US equities were inspired by positive earnings surprises from Merck and Sprint.
The S&P500 is currently up 0.5%, and AUD/USD and NZD/USD are slightly
Interest rates: US 2yr treasury bond
yields rose 1bp to 0.45%, while 10yr yields initially rose from 2.70% to 2.73%
but reversed to 2.69% following the US data.
government bond yields (implied by futures) traded in a slightly higher
2.93%-2.96% range, while the 10yr yield mimicked the US’ and rose from 3.93% to
3.98% before reversing to 3.94%.
Currencies: The US dollar index
recovered from the previous day’s selloff. EUR fell from 1.3879 to 1.3806,
mostly around noon following a weaker-than-expected German inflation outturn.
USD/JPY rose from 102.50 to 102.78 (three-week high) before retracing. AUD
bounced from 0.9234 to 0.9282. NZD bounced from 0.8517 to 0.8557. AUD/NZD
traded between 1.0830 and 1.0865 for little net change.

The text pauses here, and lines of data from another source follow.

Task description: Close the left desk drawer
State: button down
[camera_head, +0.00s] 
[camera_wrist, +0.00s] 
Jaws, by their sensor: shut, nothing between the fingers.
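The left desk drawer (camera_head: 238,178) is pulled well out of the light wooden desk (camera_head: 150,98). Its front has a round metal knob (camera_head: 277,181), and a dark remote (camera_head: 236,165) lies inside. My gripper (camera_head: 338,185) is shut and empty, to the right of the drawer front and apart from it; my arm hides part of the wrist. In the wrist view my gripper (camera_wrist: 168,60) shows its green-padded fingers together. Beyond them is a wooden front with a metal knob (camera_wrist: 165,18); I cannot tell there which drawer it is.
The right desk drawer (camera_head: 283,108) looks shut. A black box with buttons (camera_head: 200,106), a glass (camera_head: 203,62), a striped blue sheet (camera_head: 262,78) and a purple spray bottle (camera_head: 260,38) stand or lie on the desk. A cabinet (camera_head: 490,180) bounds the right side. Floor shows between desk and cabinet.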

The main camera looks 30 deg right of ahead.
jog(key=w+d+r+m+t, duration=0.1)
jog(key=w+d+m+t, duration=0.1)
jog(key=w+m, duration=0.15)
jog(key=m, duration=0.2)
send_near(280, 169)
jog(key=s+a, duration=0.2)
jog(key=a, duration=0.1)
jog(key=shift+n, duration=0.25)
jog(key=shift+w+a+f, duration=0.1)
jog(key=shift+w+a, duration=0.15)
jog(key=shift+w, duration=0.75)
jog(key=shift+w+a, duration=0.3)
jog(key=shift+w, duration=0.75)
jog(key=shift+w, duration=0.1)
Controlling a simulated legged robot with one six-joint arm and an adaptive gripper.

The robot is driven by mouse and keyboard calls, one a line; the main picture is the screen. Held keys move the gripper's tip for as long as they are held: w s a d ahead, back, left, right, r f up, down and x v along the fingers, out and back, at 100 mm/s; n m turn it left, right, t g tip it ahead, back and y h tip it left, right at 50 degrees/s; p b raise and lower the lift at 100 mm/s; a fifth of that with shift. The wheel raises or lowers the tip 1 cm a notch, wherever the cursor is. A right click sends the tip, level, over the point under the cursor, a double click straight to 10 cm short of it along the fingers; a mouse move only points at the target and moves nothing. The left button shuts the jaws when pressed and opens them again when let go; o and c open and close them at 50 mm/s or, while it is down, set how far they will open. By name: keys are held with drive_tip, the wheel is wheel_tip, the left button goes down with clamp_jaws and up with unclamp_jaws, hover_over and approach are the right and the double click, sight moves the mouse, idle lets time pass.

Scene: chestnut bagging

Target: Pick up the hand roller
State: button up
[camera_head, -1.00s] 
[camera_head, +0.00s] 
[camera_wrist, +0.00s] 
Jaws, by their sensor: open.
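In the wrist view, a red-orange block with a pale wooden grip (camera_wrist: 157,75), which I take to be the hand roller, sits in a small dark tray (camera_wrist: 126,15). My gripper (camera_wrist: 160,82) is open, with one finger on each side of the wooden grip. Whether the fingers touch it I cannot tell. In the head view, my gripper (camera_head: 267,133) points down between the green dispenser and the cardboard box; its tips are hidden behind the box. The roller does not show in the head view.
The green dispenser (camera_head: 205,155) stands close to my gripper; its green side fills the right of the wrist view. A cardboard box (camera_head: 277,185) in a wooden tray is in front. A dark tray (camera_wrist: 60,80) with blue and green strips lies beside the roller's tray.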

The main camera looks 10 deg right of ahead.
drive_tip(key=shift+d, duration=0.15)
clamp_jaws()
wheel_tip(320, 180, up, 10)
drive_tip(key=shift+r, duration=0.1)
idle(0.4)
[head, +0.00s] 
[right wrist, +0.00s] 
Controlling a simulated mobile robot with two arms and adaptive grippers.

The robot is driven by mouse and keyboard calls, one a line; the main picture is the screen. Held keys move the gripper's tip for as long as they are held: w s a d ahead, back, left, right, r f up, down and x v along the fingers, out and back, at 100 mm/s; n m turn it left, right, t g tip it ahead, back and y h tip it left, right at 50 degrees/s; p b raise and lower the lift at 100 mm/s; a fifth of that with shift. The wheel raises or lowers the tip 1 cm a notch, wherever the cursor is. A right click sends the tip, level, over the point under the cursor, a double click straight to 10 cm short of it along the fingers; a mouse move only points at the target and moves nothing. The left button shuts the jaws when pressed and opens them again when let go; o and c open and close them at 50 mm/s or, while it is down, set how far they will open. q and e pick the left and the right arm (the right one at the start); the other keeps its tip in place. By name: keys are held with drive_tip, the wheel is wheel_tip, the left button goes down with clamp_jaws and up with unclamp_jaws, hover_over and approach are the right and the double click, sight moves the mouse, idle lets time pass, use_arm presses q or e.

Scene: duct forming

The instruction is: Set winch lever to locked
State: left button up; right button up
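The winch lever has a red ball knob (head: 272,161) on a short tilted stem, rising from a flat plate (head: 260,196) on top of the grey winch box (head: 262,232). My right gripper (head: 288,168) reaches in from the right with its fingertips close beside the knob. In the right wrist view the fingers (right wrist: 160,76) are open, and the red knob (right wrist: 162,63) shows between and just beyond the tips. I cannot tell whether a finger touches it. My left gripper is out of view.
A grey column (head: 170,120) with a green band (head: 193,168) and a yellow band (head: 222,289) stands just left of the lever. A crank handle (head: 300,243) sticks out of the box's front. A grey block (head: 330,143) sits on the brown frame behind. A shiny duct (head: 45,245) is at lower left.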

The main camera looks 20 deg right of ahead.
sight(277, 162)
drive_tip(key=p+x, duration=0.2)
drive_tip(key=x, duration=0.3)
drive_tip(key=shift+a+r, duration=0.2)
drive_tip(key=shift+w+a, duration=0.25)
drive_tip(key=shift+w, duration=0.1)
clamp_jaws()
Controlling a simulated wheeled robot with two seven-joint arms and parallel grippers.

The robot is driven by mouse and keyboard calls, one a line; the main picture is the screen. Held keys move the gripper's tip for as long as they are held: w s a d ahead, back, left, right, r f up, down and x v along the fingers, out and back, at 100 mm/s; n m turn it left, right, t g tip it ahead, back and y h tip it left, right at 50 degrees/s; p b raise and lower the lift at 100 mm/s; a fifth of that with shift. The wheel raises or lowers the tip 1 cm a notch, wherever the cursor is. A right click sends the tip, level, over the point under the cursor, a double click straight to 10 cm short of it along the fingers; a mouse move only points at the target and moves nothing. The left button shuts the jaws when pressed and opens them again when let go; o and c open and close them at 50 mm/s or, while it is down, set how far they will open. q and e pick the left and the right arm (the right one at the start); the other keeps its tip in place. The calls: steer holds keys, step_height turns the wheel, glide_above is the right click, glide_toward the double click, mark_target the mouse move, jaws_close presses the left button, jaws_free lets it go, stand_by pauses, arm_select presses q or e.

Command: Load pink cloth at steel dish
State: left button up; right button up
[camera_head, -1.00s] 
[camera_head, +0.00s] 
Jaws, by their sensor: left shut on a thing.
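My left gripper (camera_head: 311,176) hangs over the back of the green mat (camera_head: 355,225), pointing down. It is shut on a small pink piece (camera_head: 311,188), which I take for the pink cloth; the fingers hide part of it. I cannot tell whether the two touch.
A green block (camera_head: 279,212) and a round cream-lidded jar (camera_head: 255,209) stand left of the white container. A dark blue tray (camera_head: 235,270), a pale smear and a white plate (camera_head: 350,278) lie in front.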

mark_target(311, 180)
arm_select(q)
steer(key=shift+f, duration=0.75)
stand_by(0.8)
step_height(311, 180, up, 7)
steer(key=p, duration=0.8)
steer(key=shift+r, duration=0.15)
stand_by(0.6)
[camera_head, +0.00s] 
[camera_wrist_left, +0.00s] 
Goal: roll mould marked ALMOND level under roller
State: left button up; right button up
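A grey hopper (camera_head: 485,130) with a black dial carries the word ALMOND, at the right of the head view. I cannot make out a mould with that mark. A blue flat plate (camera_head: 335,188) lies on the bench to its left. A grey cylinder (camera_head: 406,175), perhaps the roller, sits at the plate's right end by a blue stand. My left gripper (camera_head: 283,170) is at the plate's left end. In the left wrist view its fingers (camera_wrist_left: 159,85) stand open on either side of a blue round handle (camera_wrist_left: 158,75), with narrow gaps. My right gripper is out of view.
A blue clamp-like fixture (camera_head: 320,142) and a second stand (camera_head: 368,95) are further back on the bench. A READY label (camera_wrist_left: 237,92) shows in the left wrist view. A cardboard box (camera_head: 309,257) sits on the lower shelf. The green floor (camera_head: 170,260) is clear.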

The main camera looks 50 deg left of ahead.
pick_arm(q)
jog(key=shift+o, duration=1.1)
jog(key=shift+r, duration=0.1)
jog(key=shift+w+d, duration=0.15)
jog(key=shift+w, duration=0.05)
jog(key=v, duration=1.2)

US consumer confidence slipped
1.6 pts to 82.3 in April from March’s 83.9, itself revised up by 1.6 pts. The slippage
was due entirely to the present situation component; expectations edged up a
tick. The detail included a weaker assessment of the labour market (-19.6 in
April from –17.6 in Mar). Also, house prices decelerated a little from 13.2% yr
to 12.9% yr in Feb, according to the S&P-CS 20 city index.
Euroland money supply M3 growth
slipped 0.2 ppts to 1.1yr in Mar, just above the recent low of 1.0% yr in Dec. Loans to
corporate and households continued to contact at -2.2% yr.
Euroland business climate
indicator slipped from 0.40 to 0.27 in April, contrasting with other
surveys of businesses this month which showed further improvement, such as Ifo
in Germany.The BCI is a survey of 92000 manufacturing firms from right
across the Eurozone. The economic sentiment index fell 0.5 pts to 102.0,
its first fall in a year. Maybe Ukraine, China slowing are factors at play.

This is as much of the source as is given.